THE EXERCISE
Please determine how many lines of the material include the word "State", and respond with nothing but that number.

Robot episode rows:
:::

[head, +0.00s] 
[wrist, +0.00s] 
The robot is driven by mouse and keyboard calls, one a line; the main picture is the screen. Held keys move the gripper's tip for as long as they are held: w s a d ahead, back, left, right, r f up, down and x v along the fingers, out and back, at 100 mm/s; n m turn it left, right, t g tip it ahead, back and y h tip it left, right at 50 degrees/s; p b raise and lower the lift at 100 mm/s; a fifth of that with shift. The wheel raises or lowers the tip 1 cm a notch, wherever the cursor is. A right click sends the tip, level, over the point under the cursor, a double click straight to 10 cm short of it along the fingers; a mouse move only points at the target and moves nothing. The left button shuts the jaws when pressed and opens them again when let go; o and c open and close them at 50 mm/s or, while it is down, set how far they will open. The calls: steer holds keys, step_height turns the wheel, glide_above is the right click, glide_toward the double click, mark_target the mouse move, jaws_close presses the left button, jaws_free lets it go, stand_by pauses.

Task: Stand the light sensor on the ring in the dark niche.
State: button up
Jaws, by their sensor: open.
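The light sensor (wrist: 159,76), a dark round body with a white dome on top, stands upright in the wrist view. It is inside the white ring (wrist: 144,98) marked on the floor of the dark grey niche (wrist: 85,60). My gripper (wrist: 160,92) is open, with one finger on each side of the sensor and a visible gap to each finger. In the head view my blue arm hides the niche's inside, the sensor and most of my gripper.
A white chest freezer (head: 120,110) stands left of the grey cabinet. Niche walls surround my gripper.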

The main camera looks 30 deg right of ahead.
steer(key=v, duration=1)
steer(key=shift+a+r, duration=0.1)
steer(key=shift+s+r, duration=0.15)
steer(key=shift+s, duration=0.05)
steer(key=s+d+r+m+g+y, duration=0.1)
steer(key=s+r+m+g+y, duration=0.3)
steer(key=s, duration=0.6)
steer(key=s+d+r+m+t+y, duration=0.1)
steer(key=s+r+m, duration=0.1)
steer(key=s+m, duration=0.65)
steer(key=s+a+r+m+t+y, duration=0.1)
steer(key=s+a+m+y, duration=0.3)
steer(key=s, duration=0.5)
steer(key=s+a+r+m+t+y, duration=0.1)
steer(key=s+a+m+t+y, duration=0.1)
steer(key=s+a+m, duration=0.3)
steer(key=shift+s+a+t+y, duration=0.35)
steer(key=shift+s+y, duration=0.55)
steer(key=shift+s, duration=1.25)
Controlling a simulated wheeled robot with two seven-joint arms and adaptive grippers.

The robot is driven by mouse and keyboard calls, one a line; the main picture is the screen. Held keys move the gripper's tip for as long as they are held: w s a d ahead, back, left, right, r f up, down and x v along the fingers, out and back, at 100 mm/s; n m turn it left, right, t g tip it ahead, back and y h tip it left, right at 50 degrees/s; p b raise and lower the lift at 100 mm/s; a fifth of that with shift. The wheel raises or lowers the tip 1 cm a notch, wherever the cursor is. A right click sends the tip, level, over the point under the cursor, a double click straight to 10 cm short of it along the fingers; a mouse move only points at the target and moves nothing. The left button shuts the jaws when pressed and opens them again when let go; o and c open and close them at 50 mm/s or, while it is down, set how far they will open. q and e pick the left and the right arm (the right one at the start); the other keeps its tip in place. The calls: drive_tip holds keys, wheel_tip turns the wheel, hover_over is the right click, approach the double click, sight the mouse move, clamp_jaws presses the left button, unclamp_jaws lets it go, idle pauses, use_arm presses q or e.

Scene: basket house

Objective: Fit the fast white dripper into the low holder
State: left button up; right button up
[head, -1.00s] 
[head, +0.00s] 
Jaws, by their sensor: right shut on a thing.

:::

RESULT FOR THIS EXERCISE
2